Michael Moore n’a pas son pareil pour révéler les pires ignominies du capitalisme américain. Comme ce juge qui touchait des ristournes du propriétaire de centres correctionnels privés pour chaque jeune qu’il leur envoyait pour de menus larcins ou encore ces entreprises comme Wall-Mart qui prennent des assurances-vie dont ils sont les bénéficiaires sur leurs employés sans leur en faire part, ces fameuses clauses « Dead Peasants ».

Le cinéaste présente aussi la partie censurée par les grands médias du témoignage devant le Congrès du pilote qui a posé son avion sur la rivière Hudson. On a accordé une large couverture médiatique à la description de ses prouesses, mais on a tu sa dénonciation des salaires misérables versés aux pilotes d’avion – souvent moins de 20 000 $ par année – ce qui les oblige à se trouver un deuxième boulot. Le stress et la fatigue qui en découlent seraient responsables de l’écrasement d’un avion à Buffalo l’an dernier.
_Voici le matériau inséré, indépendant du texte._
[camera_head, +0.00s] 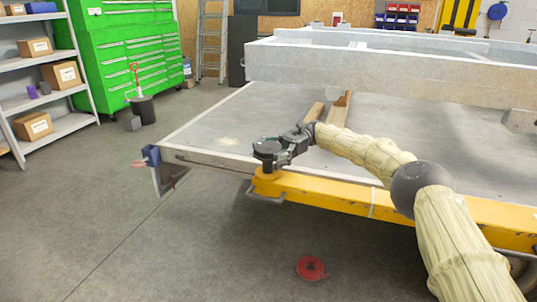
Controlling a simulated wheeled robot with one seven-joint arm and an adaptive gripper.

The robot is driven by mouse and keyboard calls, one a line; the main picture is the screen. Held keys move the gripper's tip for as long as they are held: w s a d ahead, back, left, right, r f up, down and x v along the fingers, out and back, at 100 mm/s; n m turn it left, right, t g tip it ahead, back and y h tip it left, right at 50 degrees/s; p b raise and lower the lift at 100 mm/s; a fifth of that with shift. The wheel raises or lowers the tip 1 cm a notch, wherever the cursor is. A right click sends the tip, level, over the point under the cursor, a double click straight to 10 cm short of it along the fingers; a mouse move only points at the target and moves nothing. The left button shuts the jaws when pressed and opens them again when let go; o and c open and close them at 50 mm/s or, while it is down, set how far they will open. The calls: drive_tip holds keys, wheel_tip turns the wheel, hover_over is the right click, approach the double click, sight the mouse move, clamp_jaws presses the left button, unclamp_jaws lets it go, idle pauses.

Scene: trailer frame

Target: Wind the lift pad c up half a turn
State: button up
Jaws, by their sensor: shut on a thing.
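The lift pad c (268,149) is a dark round pad on the near left end of a yellow lift arm (330,192). My gripper (284,150) comes in from the right and is shut on the pad's side. My arm hides part of the view to the right of the pad. The pad looks level and sits close to the edge of a grey flat deck. The screw below the pad is too small to make out.
Pale frame beams (390,67) stand above the grey deck (215,122). A blue clamp-like part (151,155) is at the deck's left corner. A red round item (310,268) lies on the floor.

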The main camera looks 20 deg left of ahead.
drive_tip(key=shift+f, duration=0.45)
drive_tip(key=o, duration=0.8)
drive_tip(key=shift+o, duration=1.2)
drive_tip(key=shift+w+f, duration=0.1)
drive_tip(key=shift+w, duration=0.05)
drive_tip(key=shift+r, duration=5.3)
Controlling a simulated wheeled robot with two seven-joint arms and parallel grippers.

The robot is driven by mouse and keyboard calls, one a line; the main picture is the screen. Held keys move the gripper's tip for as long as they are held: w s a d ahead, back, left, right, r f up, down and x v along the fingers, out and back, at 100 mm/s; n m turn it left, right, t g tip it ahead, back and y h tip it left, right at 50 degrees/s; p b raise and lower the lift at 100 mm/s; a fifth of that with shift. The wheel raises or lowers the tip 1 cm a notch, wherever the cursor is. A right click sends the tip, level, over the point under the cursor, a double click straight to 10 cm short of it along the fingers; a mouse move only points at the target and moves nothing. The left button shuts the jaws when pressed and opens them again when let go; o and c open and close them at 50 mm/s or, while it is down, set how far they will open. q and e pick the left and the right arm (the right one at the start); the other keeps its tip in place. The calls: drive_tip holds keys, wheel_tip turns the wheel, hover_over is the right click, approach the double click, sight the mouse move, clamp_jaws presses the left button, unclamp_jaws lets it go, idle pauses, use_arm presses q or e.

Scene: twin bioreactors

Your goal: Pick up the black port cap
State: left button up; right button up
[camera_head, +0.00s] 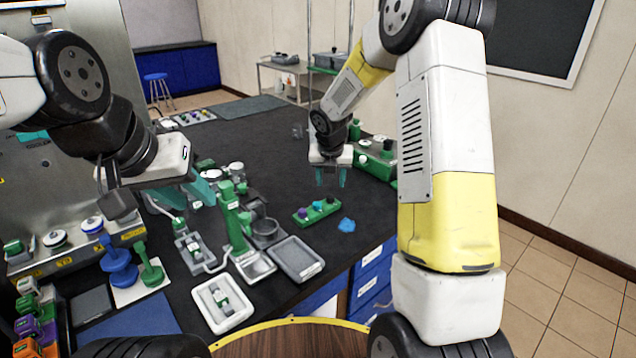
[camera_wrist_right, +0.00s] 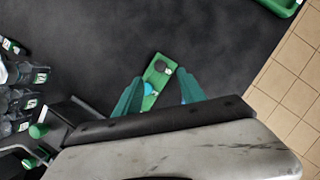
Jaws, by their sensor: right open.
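A small green rack (camera_head: 307,218) with several caps lies on the dark bench; it also shows in the right wrist view (camera_wrist_right: 151,100). A small black cap (camera_wrist_right: 161,66) sits at the rack's far end in the wrist view. In the head view a dark cap (camera_head: 330,201) at the rack's right end looks like the same one. My right gripper (camera_head: 331,182) is open and empty above the rack, fingers pointing down, apart from the cap. Its teal fingers (camera_wrist_right: 160,78) spread on either side of the rack in the wrist view. My left gripper (camera_head: 190,194) looks open and empty at the left.
A green-topped device (camera_head: 376,160) stands behind right.

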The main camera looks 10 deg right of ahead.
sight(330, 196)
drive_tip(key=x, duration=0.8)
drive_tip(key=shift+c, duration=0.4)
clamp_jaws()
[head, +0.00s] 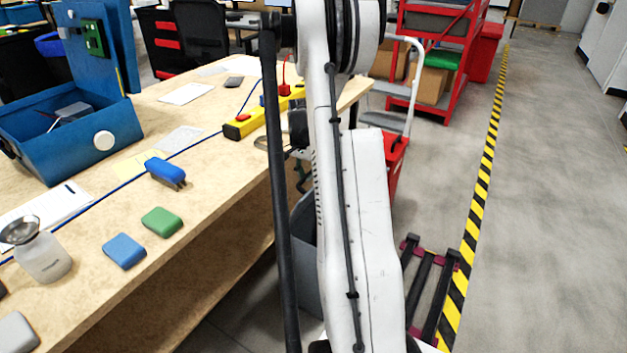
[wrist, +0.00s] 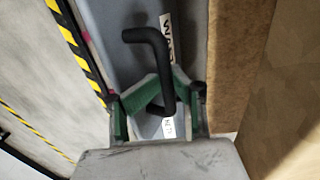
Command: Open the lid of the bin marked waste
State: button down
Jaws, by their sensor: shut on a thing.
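A grey bin (wrist: 110,30) fills the middle of the wrist view, with a white label (wrist: 167,32) whose visible letters start "WAS". A bent black handle (wrist: 158,52) stands out in front of it. My gripper (wrist: 160,98), with green fingers, is shut on the lower part of this handle. A second small white label (wrist: 169,127) shows between the fingers. In the head view a grey bin (head: 303,228) stands beside the table, mostly hidden behind my arm. The lid's edge and how far it stands open cannot be made out.
The wooden table (head: 215,180) lies left of the bin and holds a blue case (head: 75,140), blue and green blocks and a yellow power strip (head: 262,118). A red cart (head: 396,160) stands behind my arm. Open floor lies right, past the striped tape (head: 478,200).

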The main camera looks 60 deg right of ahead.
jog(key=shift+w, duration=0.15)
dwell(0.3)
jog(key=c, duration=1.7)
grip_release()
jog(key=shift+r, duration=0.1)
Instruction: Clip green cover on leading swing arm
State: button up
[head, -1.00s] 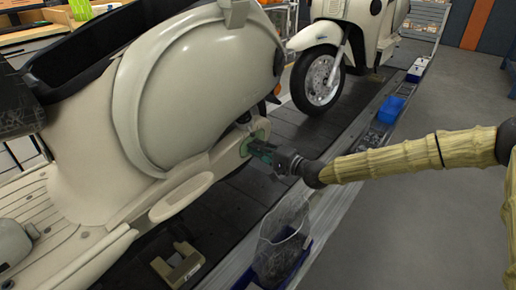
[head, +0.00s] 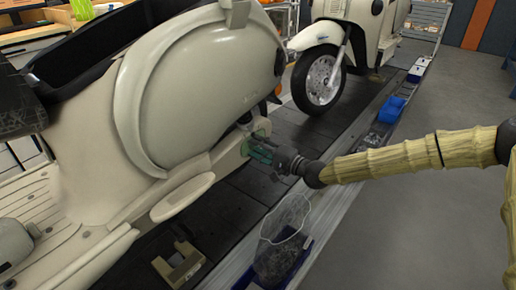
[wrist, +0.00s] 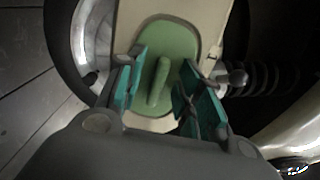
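The green cover (wrist: 181,43) is an oval plate with a raised rib (wrist: 158,80). It lies against the cream swing arm (wrist: 213,16) of the leading scooter (head: 190,90). In the head view the green cover (head: 262,130) shows only in part behind my gripper. My gripper (head: 258,152) reaches in from the right. In the wrist view, the teal fingers of my gripper (wrist: 160,92) stand apart on either side of the rib, with a gap visible on each side. I cannot tell whether the cover's edge is fully seated.
A clear bag in a blue bin (head: 250,282) stands below my arm. Another blue bin (head: 391,109) sits farther along the conveyor edge. A second cream scooter (head: 345,30) stands behind. A shock spring (wrist: 265,78) is close right of the fingers. The grey floor at right is clear.

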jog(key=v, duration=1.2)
« Le capitalisme, une histoire d’amour » se termine en apothéose avec des documents d’archives où l’on voit des troupes fédérales, envoyées par le président Franklin Delano Roosevelt, en soutien aux grévistes de la General Motor qui occupaient leurs usines à la fin des années 1930 pour les protéger des exactions des forces policières.

C’est avec beaucoup d’émotion qu’on voit Roosevelt lire au microphone de la radio le Bill of Rights qu’il voulait faire adopter et dans lequel étaient reconnus, entre autres, le droit à un salaire permettant de répondre à ses besoins et à une aide en cas de chômage, à des soins de santé gratuits, à l’éducation, à un logement décent. Malheureusement Roosevelt est décédé avant que son Bill of Rights ait force de loi.

Michael Moore salue l’ampleur des espoirs suscités par la campagne et l’élection de Barack Obama, mais il souligne que Goldman Sach a versé un million de dollars à sa caisse électorale. Moore montre que c’est la mobilisation populaire qui est à l’origine des mesures progressistes du New Deal de Roosevelt. D’ailleurs, ce dernier ne déclarait-il pas aux dirigeants syndicaux venus le rencontrer à propos de son programme législatif progressiste. « Je veux qu’il soit adopté, vous voulez qu’il soit adopté, alors forcez-moi à le faire adopter. » On aimerait autant de détermination chez Obama.

Le film de Michael Moore est à voir absolument. Ne vous laisser pas influencer par les appréciations timorées de certains critiques des médias traditionnels. Rappelez-vous les paroles de Michael Moore au début de ce texte. C’est leur rôle de vous décourager de le voir.